Hier zeigt sich die andere beliebte Strategie des Umgangs mit der NSDAP-Mitgliedschaft des ehrwürdigen Verlegers: den Überbringer der Nachricht zu tadeln und ihm unlautere Interessen zu unterstellen. So äußerte sich etwa der Literaturkritiker Helmut Böttiger auf Deutschlandfunk Kultur: Es gehe nicht an, Günter Grass und Siegfried Unseld, die für die Demokratisierung der BRD in den 50ern und 60ern »sehr viel geleistet« hätten, »schwarze Löcher in der Biografie anzudichten. Das ist ein vollkommen falscher Akzent und nur einem journalistischen Sensationsbedürfnis geschuldet.« »Angedichtet« aber, wie Böttiger unterstellt, wurde hier niemandem etwas, schon gar kein Loch.

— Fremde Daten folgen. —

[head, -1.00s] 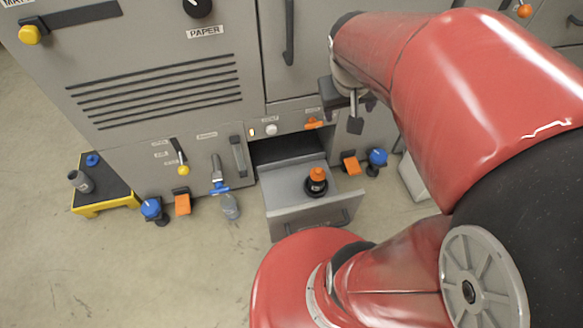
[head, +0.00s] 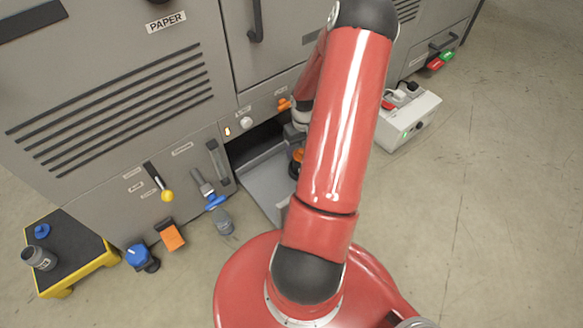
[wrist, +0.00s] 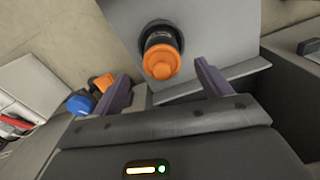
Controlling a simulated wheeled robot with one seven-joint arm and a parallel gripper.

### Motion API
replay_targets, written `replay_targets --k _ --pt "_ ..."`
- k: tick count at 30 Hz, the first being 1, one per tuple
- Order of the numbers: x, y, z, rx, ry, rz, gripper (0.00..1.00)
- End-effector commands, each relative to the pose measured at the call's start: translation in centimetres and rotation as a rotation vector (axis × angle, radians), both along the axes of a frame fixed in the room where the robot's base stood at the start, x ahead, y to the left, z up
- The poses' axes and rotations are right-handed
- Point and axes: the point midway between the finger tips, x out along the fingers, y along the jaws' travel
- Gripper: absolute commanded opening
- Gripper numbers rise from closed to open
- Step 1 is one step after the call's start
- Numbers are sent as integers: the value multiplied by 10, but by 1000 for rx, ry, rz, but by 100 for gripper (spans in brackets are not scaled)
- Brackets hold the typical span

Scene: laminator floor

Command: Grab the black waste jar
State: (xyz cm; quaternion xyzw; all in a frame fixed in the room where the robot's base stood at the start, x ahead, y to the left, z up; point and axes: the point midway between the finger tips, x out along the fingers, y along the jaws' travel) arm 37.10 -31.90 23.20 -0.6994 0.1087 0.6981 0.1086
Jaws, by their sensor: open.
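The black jar with an orange lid (wrist: 161,62) stands on the pulled-out grey drawer (wrist: 215,45). In the wrist view it lies ahead of my gripper (wrist: 163,87), in line with the gap between the purple fingers. The fingers are apart, and I see nothing held between them. I cannot tell how far the lid is from the fingertips. In the head view the jar (head: 297,158) is mostly hidden behind my red arm, with part of the orange lid showing. My gripper there is also largely hidden by the arm.
A yellow-edged step (head: 75,250) at left carries a grey jar (head: 40,258). A blue valve and clear bottle (head: 222,220) hang left of the drawer (head: 265,185). Blue and orange floor pedals (head: 171,236) stand before the machine. A white box (head: 408,118) sits right; floor at right is clear.

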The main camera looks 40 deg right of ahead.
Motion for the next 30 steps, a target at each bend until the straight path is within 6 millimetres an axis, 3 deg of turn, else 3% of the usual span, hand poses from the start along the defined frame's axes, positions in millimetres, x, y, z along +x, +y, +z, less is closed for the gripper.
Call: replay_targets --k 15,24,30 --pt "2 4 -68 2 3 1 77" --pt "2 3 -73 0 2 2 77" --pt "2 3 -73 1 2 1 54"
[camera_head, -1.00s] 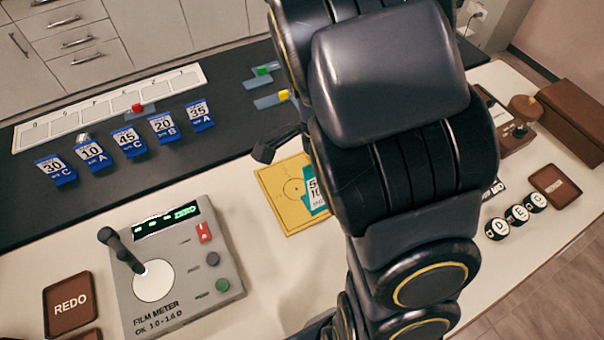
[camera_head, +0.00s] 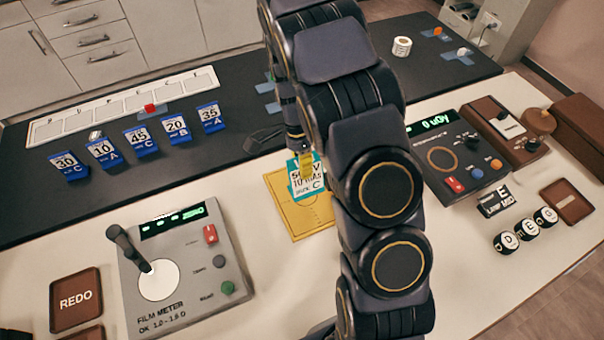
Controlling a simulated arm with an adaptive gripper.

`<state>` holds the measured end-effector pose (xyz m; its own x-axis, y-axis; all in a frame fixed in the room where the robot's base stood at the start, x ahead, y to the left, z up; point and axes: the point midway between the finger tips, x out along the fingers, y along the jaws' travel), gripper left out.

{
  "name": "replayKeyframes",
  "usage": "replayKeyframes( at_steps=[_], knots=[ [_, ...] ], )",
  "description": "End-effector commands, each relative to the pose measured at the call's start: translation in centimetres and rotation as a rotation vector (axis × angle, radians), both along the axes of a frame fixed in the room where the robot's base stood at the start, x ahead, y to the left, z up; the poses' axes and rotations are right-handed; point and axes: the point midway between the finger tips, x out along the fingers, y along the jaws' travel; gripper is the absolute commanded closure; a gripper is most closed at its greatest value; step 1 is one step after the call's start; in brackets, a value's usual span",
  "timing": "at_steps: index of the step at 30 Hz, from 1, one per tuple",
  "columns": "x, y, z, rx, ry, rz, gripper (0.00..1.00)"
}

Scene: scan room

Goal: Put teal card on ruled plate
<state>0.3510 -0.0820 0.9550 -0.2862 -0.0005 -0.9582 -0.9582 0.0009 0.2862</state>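The teal card (camera_head: 305,184), with a white printed face, is at the far part of a yellow plate (camera_head: 311,221) with thin drawn lines, which I take as the ruled plate. The card faces the camera and hides part of the plate. I cannot tell whether its lower edge touches the plate. My gripper (camera_head: 306,164) comes down from above, with a yellowish finger across the card's top front. It appears shut on the card; the other finger is hidden.
Several blue number cards (camera_head: 141,141) stand on the black bench strip at left, before a white slotted strip (camera_head: 120,107). A film meter (camera_head: 190,262) stands left of the plate. A dark dial panel (camera_head: 450,160) and round letter pieces (camera_head: 526,229) are at right. My arm covers the centre.

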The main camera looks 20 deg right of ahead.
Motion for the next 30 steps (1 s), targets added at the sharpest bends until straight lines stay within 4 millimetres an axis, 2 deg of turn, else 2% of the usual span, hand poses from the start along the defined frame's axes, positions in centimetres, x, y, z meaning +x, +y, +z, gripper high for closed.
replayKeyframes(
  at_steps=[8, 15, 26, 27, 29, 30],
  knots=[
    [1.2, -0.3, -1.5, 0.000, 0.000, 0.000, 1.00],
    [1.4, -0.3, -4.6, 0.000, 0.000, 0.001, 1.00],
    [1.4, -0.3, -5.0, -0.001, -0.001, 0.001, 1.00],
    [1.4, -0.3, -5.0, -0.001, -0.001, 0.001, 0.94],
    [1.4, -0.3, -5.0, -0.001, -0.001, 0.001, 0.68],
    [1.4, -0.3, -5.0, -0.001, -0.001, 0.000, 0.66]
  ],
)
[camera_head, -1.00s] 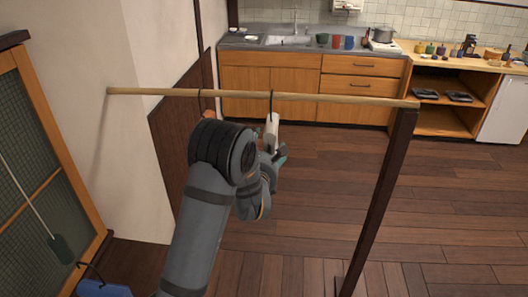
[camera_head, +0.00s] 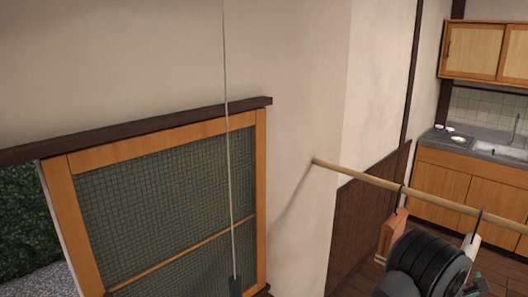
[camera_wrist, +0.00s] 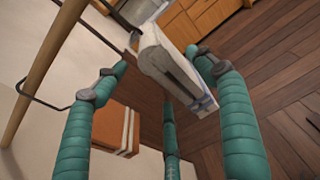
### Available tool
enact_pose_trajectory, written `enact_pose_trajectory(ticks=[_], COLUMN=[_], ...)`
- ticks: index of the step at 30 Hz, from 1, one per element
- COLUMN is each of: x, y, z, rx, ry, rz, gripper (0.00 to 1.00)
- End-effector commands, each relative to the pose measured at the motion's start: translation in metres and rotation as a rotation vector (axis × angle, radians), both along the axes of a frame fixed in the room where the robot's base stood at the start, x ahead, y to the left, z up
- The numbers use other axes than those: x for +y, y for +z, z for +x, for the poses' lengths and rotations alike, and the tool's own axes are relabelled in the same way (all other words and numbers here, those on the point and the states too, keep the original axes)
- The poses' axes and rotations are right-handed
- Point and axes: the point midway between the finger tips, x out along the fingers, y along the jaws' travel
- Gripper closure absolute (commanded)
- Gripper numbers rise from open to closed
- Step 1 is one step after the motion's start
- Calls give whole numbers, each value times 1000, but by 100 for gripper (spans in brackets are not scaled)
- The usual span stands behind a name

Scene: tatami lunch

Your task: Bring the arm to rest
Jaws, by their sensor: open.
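My gripper (camera_wrist: 160,72) has teal, segmented fingers, and they are spread open in the wrist view. A white, flat hanging item (camera_wrist: 172,68) with blue-grey stripes at its lower end sits between or just beyond the fingertips; whether they touch it is unclear. It also shows beside my arm in the head view (camera_head: 470,245). In the head view my gripper (camera_head: 477,287) is at the lower right edge, mostly cut off. My dark wrist joint hides part of the hanging items.
A wooden pole (camera_head: 430,196) runs from the wall, with dark hooks on it. An orange item with pale stripes (camera_wrist: 113,125) hangs beside the white one. A framed screen (camera_head: 170,190) stands at left, with a pull cord (camera_head: 229,140) before it. Kitchen cabinets (camera_head: 468,185) stand behind.

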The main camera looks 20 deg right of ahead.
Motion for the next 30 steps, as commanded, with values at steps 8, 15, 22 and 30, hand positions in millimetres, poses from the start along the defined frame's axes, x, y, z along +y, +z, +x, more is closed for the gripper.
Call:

Schalansky würde gerne den verstorbenen Unseld befragen können, »um zu begreifen, um welche Form des bewussten oder unbewussten Vergessens oder Nicht-mehr-erinnern-Könnens es sich in diesem konkreten Fall handelt«. Auch ohne ausgebildeter Historiker zu sein, kann ich ihr und den anderen, denen das Begreifen hier schwerfällt, genau sagen, um welche Form des bewussten oder unbewussten Vergessens oder Nicht-mehr-erinnern-Könnens es sich in diesem und zahlreichen anderen Fällen (Grass, Walser, Walter Jens, Siegfried Lenz, Dieter Hildebrandt) handelt: um die deutsche. Genauer: um die spezifisch deutsche Form des Nichts-mitbekommen-Habens, Nichts-gewusst-Habens, Nicht-dabei-gewesen-Seins, des Nicht-erinnern-Könnens und Nicht-darüber-sprechen-Wollens, die hierzulande erstaunlich weitverbreitet war und ist.

Vielleicht hilft beim einen oder der anderen unter den nach 1940 Geborenen ein Blick ins Fotoalbum der Eltern und Großeltern. Es wird sich gewiss nach nicht allzu intensiver Suche schon ein Foto finden, auf dem der Opa, als er noch schneidig war, in Uniform oder die Mama mit Hitlergruß zu sehen ist. Gut möglich aber auch, dass sich keines findet und sich auch leider keiner mehr erinnern kann.